┌──

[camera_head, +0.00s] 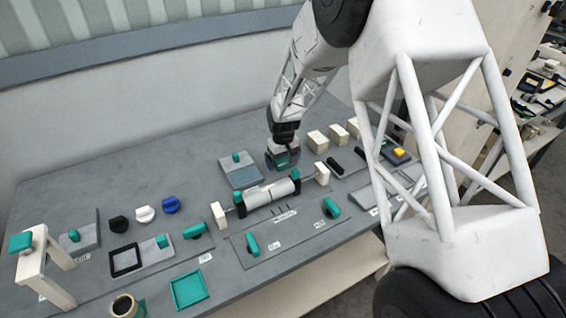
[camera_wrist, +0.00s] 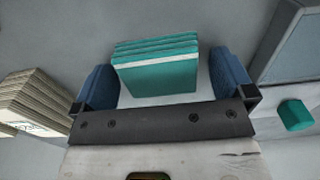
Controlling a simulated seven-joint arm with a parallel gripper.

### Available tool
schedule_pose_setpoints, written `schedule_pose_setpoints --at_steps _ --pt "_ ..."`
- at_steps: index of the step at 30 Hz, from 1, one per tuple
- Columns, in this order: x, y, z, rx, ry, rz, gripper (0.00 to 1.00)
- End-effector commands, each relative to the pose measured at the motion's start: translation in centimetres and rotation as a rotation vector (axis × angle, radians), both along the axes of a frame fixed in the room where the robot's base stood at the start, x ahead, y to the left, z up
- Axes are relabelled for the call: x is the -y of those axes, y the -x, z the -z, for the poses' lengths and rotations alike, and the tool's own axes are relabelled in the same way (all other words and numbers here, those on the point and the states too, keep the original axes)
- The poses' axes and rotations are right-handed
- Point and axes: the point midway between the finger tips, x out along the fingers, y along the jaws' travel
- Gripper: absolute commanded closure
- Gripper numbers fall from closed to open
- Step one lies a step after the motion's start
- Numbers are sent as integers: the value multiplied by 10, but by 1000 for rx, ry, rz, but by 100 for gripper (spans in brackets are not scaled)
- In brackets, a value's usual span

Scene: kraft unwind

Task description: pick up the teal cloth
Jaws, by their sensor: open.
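The teal cloth (camera_wrist: 158,68) looks like a folded, layered stack with a pale band across it. In the wrist view it lies between the two blue fingers of my gripper (camera_wrist: 165,85), with a gap to each finger. My gripper is open. In the head view my gripper (camera_head: 282,163) is low over the back of the grey table, and the cloth (camera_head: 284,161) shows as a teal patch at the fingers, partly hidden by them. I cannot tell how high the fingertips are above the table.
A grey panel with a teal knob (camera_head: 237,158) stands just left of my gripper. A white roll (camera_head: 268,194) on a stand lies in front. Cream blocks (camera_head: 318,139) stand to the right, and a cream stack (camera_wrist: 32,103) shows at left in the wrist view. The table's back left (camera_head: 90,185) is clear.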

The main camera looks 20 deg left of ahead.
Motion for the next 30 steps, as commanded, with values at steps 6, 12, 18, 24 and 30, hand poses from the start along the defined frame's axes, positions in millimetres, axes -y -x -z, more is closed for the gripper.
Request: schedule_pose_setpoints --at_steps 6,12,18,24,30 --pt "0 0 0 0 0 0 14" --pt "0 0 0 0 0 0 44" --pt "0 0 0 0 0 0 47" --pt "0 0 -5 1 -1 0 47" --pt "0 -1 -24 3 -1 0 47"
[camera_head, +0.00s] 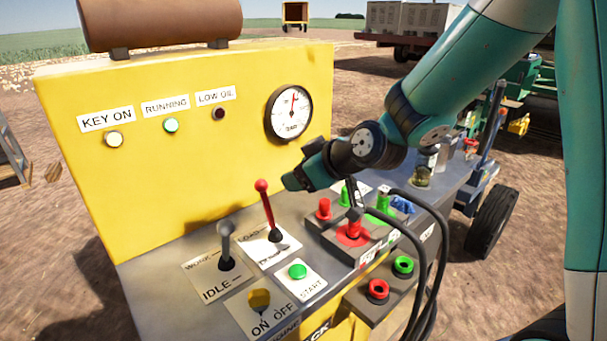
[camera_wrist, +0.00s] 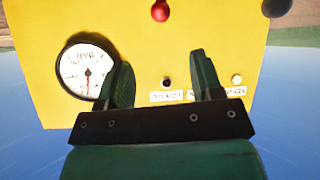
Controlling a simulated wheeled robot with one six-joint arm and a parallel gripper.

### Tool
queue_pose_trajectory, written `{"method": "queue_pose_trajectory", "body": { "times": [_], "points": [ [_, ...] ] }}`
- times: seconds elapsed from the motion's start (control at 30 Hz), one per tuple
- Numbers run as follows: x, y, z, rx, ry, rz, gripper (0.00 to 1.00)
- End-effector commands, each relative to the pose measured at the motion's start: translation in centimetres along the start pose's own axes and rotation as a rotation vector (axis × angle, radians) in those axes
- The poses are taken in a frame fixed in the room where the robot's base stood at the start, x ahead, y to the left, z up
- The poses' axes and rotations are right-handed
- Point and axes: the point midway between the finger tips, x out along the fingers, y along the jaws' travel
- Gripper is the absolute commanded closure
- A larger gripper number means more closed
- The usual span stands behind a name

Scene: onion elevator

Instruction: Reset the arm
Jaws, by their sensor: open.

└──

## WRITTEN EXERCISE
Pictures are excluded; extract exactly the lines from the start of the data through the line that holds "- at_steps: index", both ends included.

## TASK OUTPUT
[camera_head, +0.00s] 
[camera_wrist, +0.00s] 
Controlling a simulated seven-joint arm with a parallel gripper.

### Available tool
schedule_pose_setpoints, written `schedule_pose_setpoints --at_steps _ --pt "_ ..."`
- at_steps: index of the step at 30 Hz, from 1, one per tuple

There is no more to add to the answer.